In London geht ein Mörder um, der in der Umgebung einer Striptease-Bar von Soho zuschlägt. Dieser Messermörder wird von der Presse das Phantom von Soho genannt. Die Bar ist ein Lokal in dem u. a. auch reiche Herrschaften ihrer Vergnügungen mit jungen Damen nachgehen. Die Spur führt Scotland Yard unweigerlich zur Barbesitzerin Joanna Filiati.

„Das Phantom von Soho“ startet recht viel versprechend im nebeligen Rotlichtmilieu von Soho, welches von netten Schattenspielen optisch bereichert wird. Leider verlässt der Film diesen guten Eintritt und verliert sich in einem recht tristen Gesamtbild.

Franz Josef Gottlieb macht in seinem Film nämlich nicht gerade viel richtig. Der Film kommt so gut wie gar nicht in Fahrt und kann den Zuschauer somit auch recht wenig einbinden. Die Vorraussetzungen für einen guten deutschen Kriminalfilm sind somit als recht schlecht zu bezeichnen. Atmosphäre und Spannung lassen sich kaum innerhalb von „Das Phantom von Soho“ finden. Selbst die Morde sind eher belanglos dargestellt und die dabei verwendeten Handschuhe des Mörders lassen eher an eines Sandstrahlers oder an die eines prähistorischen Außerirdischen erinnern, als an eine Figur vor der sich der Zuschauer fürchten soll.

Auch die Darstellerriege ist nicht sonderlich überzeugend.

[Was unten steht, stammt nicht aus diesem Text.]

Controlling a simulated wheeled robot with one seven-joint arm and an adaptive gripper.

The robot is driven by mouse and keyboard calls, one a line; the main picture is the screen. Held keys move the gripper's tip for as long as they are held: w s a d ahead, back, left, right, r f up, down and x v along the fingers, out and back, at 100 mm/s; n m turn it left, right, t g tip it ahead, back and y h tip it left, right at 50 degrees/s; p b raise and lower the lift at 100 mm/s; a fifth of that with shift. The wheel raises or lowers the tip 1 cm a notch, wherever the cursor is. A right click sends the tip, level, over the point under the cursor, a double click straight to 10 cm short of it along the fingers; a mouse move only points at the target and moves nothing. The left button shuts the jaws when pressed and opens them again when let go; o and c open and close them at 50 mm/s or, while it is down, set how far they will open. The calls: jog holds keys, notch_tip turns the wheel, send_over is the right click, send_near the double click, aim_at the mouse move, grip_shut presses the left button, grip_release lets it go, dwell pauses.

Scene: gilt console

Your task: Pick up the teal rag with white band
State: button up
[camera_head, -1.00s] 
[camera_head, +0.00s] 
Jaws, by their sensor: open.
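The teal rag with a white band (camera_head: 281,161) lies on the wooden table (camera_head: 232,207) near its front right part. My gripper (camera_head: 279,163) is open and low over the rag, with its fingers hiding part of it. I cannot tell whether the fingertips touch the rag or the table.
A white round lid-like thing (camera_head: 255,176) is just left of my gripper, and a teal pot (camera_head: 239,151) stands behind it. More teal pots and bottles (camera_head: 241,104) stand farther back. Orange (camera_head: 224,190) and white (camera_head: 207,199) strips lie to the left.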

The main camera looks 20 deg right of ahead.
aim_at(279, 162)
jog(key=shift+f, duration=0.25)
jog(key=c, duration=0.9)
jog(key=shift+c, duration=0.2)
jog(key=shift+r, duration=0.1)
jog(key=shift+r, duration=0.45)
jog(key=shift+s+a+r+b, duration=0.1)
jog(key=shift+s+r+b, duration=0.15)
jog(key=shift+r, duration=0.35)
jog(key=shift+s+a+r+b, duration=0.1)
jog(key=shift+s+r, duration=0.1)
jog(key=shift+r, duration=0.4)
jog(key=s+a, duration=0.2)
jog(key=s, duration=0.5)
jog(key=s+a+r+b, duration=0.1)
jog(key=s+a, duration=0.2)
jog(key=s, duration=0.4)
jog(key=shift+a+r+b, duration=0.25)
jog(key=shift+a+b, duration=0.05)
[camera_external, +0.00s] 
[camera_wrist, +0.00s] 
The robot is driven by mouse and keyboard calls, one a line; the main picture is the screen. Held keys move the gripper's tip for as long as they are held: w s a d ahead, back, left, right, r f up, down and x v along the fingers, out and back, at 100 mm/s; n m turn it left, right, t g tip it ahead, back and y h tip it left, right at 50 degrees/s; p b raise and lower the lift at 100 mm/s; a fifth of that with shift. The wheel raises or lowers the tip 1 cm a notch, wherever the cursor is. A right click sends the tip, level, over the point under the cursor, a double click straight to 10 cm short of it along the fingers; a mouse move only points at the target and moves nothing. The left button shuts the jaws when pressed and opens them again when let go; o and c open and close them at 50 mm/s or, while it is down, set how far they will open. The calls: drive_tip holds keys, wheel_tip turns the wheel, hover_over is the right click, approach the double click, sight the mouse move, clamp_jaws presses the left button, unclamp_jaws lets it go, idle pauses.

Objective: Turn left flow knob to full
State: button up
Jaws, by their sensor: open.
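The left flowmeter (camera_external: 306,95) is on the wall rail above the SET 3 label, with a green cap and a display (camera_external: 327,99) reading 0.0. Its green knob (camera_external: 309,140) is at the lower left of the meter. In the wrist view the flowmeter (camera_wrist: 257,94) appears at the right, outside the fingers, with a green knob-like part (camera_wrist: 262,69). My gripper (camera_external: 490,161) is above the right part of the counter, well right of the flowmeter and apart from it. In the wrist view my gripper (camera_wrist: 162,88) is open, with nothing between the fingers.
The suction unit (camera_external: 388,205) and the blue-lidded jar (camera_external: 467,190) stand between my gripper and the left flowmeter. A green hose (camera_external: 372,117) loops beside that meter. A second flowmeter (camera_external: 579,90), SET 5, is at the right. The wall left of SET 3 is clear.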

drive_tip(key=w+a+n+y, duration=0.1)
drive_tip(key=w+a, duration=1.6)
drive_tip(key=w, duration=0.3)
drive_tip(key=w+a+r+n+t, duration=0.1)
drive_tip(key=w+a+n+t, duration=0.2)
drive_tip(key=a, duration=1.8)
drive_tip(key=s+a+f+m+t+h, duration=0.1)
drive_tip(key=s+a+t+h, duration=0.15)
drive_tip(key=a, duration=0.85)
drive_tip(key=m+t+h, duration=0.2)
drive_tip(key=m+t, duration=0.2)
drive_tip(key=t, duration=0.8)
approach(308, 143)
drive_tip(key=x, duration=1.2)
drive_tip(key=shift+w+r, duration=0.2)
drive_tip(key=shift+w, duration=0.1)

Dieter Borsche macht seine Sache als Chefinspektor Hugh Patton recht ordentlich, gefällt allerdings in den Rollen des Bösen, den er häufig verkörperte, wesentlich besser. Peter Vogel gibt als Sergeant Hallam den oberschlauen Gehilfen von Patton. Was man beachten sollte ist: dass Peter Vogel in Gottliebs „Das siebente Opfer“ in der Rolle des Butlers Irving sein Potential wesentlich besser ausspielen konnte. Innerhalb „Das Phantom von Soho“ kommt der spätere Adolf Kottan irgendwie nicht so richtig zum Zug. Schön ist es allerdings, dass dem Zuschauer ein Clown Marke: Chris Howland erspart blieb.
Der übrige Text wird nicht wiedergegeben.